L’autre porte étroite attend les jeunes en fin d’études : sur 7,49 millions de néo-diplômés en juillet, 6,3% déclarent vouloir créer leur emploi – chiffre en hausse, chez des jeunes découragés d’avance par le marathon pour trouver une place. Parmi les 71,2% qui continuent à rechercher un poste, 48,8% même natifs de Pékin ou de Shanghai, veulent bien partir pour les capitales provinciales où les chances sont meilleures. 

Or ces dernières années croît à grande vitesse une solution, permettant d’échapper au stress du système et à sa faible attractivité auprès des employeurs : la fuite à l’étranger.
Dès mai, des centaines de milliers de parents aisés campent aux portes des agences pour retenir une place de « stage vacances études  » au Canada, en Australie, aux Etats-Unis ou en Europe, moyennant 2000 à 8000$ (hors avion). Ils seront 500.000 cet été, contre 350.000 12 mois plus tôt. 

Ces stages préludent aux études hors-frontières. Aux USA en 2014, ils étaient 274.439 (+16%), et 700.000-800.000 dans le monde. Ces études assurent un diplôme pour retourner au pays, ou choisir de s’installer hors frontières – c’est le cas d’1 jeune sur 3 en Europe, 1 sur 2 aux USA. Surtout pour les centaines de milliers qui partent tôt, dès le lycée ou collège. 

Cet exode scolaire, les leaders ne peuvent que l’encadrer, pas l’interdire (ils sont les premiers à y recourir, pour leurs propres enfants). 

Ces dernières années, ils militent pour voir reconnaître le Gaokao à l’étranger comme critère d’admission directe aux universités. La plupart des pays ne disent pas non : 60 universités australiennes enrôlent déjà, moyennant un certain score au Gaokao. D’autres, aux USA et en Europe (dont la France), acceptent un Gaokao assorti d’un entretien préliminaire. Cette ouverture pourrait permettre aux parents visant les Etats-Unis de faire l’économie du test linguistique SAT, et de l’année de préparation (souvent, aux USA-mêmes) qui s’y rattache.

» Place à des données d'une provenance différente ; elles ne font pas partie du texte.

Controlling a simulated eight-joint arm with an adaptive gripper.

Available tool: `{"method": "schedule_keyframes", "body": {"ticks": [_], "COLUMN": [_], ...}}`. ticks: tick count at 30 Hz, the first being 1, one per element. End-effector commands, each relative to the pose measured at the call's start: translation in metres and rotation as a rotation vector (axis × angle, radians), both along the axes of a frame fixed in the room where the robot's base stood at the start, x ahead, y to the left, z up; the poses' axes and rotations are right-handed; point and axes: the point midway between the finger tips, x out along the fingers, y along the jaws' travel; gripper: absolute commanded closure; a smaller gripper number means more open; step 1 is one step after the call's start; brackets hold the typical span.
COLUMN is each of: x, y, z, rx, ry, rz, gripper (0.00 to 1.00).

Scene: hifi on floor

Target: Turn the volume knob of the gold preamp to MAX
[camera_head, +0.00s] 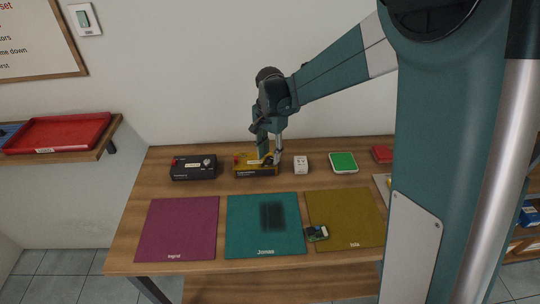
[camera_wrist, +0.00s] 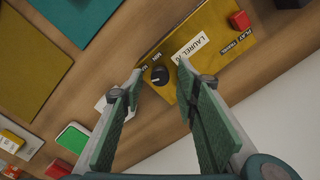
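The gold preamp (camera_head: 243,171) stands at the back of the wooden table, partly hidden by my gripper (camera_head: 270,155) in the head view. In the wrist view the gold preamp (camera_wrist: 215,50) shows a white label, a red button (camera_wrist: 240,20) and a round black volume knob (camera_wrist: 160,75) with a light pointer mark. Small MIN and MAX markings sit beside the knob. My gripper (camera_wrist: 159,70) is open, its fingertips on either side of the knob in the picture. I cannot tell whether either finger touches it.
A dark preamp (camera_head: 193,168) stands left of the gold one. A small white box (camera_head: 301,165) and a green-topped box (camera_head: 343,162) stand to its right.

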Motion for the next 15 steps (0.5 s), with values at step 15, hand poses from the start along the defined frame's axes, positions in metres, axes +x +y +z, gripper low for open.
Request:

Et dans ce dossier pédagogique, se glisse la politique : découvrant au programme du SAT l’étude obligatoire des droits civils, tels qu’inscrits à la Constitution américaine, les cadres les plus sectaires dénoncent le test comme « idéologiquement dangereux » pour leurs chères têtes brunes… 

L’Etat, enfin, se préoccupe « lentement » de réformer son Gaokao pour l’adapter à la demande des jeunes, et du marché. En décembre, une directive aux universités leur impose de pondérer le score du jeune au Gaokao par sa moyenne annuelle, et par d’autres performances en sport, en art, et en « attitude morale ». 

Prévu pour démarrer à la rentrée de septembre à Pékin, un autre projet-pilote va bien plus loin : dans le quartier de Dongcheng (5 millions d’habitants), 100 écoles et lycées interconnectés ouvrent mutuellement leurs cours. Une journée par semaine (20% des études), les jeunes de tous niveaux peuvent choisir leurs options, y compris la musique ou les sciences de la vie. Les résultats notés compteront pour le Gaokao. En cas de succès, le système inspiré d’un modèle britannique, sera élargi au pays.

Ainsi, la Chine se dirige vers un univers pédagogique qui lui est inconnu, incluant contrôle continu, options, avec un accent sur les arts, le sport : le ministère fait preuve de courage (d’absence d’a priori) et le pouvoir au sommet, de lucidité. Il est vrai que c’est une de ses chances d’espérer combler un jour son retard face à l’Occident.